Update: It is now unofficially possible using NTGR images to update legacy hardware to os6.X See Post #3, for directions to install 6.2.1 on x86 Ultra and Pro Models. (ARM NOT SUPPORTED by this OS) ...
- Jan 21, 2016
mdgm and I have decided that its time to lock this thread. So please do post any new OS6 on Legacy issues on their own threads.
tadgy1
Dec 08, 2013Aspirant
mangrove wrote: This is partly correct, in that it is NOT a completely data-destructive operation, but its a metadata-destructive one. It is also complicated by the fact that there is a new, blank filesystem on top of the old one, but the simple XORing of a resync isn't a data-destructive operation in itself (it doesn't write zeros, it XORs the existing data, MD doesn't know or care about which file system is on the resulting datablob). Data is still there, but it might be hard getting it out.

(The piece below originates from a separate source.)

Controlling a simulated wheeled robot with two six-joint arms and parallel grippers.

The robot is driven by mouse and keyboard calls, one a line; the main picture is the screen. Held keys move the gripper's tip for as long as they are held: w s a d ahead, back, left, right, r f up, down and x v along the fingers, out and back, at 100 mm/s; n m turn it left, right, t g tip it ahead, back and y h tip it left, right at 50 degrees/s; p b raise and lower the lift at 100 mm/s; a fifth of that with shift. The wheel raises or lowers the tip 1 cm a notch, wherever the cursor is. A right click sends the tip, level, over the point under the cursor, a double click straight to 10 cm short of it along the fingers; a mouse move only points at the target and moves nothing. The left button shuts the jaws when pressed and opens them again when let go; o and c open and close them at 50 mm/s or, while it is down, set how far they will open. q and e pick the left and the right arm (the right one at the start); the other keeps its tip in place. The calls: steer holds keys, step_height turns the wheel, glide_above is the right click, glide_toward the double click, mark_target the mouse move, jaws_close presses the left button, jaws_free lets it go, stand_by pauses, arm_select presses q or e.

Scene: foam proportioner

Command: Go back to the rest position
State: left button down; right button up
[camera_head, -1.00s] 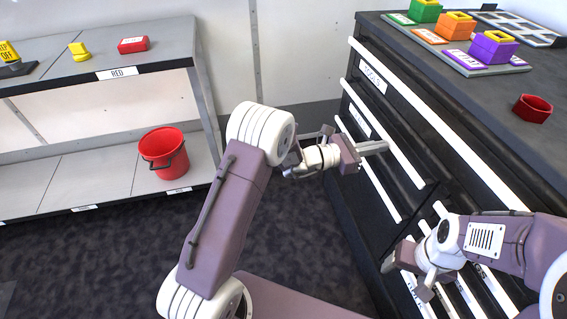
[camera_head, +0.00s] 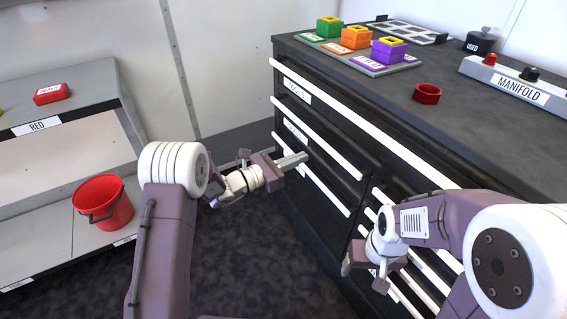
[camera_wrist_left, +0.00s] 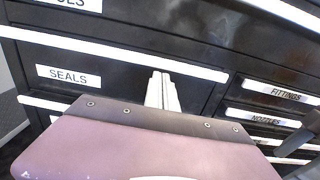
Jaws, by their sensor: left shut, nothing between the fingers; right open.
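My left gripper (camera_head: 293,162) is shut and empty. It points at the front of the black drawer cabinet (camera_head: 335,130), and the head view does not show clearly whether it touches. In the left wrist view its closed fingers (camera_wrist_left: 161,92) appear in front of a drawer front, right of the "SEALS" label (camera_wrist_left: 68,76). My right gripper (camera_head: 362,266) hangs low in front of the cabinet's lower drawers, turned downward. Its fingers are small in the head view; it is open, with nothing seen in it.
At left, a grey shelf (camera_head: 60,112) holds a red bucket (camera_head: 103,203). Dark floor lies between shelf and cabinet.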

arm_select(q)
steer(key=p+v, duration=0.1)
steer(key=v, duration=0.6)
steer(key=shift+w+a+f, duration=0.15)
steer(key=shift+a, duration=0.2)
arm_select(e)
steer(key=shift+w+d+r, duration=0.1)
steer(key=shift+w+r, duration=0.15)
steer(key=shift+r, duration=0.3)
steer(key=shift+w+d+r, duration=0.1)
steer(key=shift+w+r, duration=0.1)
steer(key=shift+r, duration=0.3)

We might be talking cross-purposes here.
You're talking about the MD driver and how it distributes across an array; which is - as you say - filesystem agnostic.

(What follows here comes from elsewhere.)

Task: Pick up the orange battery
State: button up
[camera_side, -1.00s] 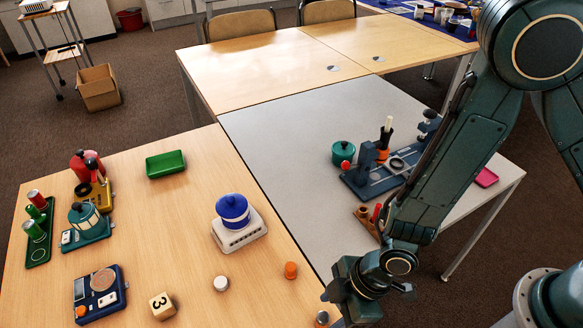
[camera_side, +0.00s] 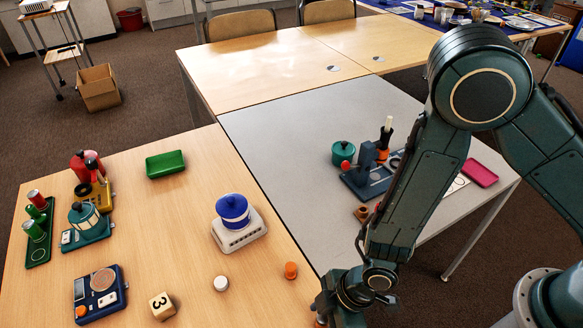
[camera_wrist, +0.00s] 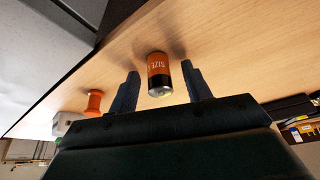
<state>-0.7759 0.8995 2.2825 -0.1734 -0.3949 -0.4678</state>
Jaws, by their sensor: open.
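The orange battery (camera_wrist: 158,72) shows in the wrist view as an upright cylinder with an orange and black wrapper, lettering and a metal end. It stands on the light wooden table, between the two dark fingers of my gripper (camera_wrist: 160,92). The fingers are spread, with a gap on each side of the battery. In the side view my gripper (camera_side: 325,308) is low at the table's right front edge, and the battery there is mostly hidden by it.
A small orange knobbed piece (camera_side: 290,270) and a white round piece (camera_side: 221,283) stand close by on the table. The table's edge is near my gripper.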

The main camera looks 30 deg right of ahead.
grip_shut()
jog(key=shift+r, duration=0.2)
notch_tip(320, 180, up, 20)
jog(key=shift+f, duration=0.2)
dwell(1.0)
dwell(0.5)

But, in the process of upgrading to 6.x he's gone from ext4 as the filesystem on that MD device to another filesystem that has an utterly different on-disk data structure.
Imagine the on disk data "blocks" like this:
For ext4: XXYYYY
For btrfs: XYXYXY
Where X is a bit of metadata, and Y is actual data.

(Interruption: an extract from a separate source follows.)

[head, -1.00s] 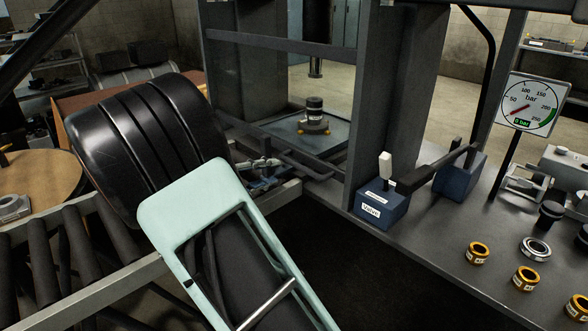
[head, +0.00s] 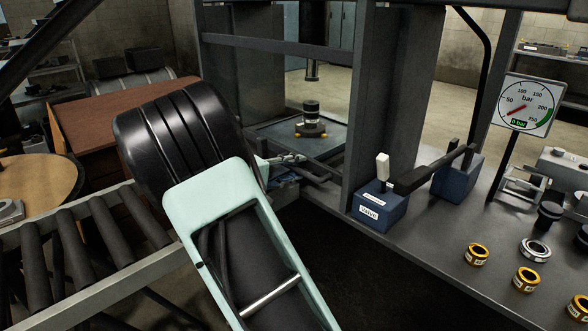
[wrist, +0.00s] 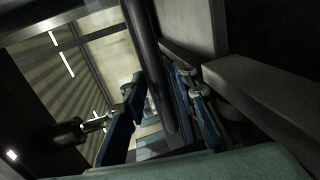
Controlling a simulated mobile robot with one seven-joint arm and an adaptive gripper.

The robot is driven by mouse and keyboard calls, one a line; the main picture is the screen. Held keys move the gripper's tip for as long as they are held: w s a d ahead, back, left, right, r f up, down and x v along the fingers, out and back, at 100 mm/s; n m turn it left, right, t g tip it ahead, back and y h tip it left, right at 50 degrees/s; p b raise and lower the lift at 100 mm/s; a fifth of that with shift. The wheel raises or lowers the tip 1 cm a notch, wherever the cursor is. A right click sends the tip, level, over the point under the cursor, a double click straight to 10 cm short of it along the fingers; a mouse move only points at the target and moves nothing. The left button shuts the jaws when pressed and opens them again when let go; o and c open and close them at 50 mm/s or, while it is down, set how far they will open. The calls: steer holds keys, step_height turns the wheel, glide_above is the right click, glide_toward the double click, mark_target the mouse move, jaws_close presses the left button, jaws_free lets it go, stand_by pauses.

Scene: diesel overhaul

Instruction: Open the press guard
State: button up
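The press frame (head: 375,100) stands in the middle of the head view. A dark horizontal rail (head: 280,44) crosses its opening; I cannot tell for sure whether it belongs to the guard. My gripper (head: 296,160) is low at the left side of the press opening, partly hidden behind my arm. In the wrist view my gripper (wrist: 160,84) is open, its blue fingers spread apart. A dark round bar (wrist: 150,65) runs between the fingers in the picture. I cannot tell whether it touches them or lies beyond.
A small dark part with a yellowish base (head: 311,122) stands on the press bed. The blue valve box (head: 380,205) with a white lever is to the right. A gauge (head: 527,104) and several rings stand on the bench (head: 430,235). A roller conveyor (head: 100,225) is at left.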

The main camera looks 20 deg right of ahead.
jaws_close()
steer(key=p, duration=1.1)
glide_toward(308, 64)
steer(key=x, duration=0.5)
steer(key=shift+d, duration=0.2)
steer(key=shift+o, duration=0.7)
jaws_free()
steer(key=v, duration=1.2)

(This is only an example, the structure is utterly more complex and not like this in any way - it serves only as example)
The process of initialising the btrfs filesystem *may* have created those metadata blocks all over the disk, where actual data may have been in the ext4 filesystem. This depends on the init process for btrfs, which I have no idea about.
So, even if you could trick the system into recognising the filesystem as ext4 (unlikely at best), the on-disk data is going to be completely in the wrong format for it to try and recover anything.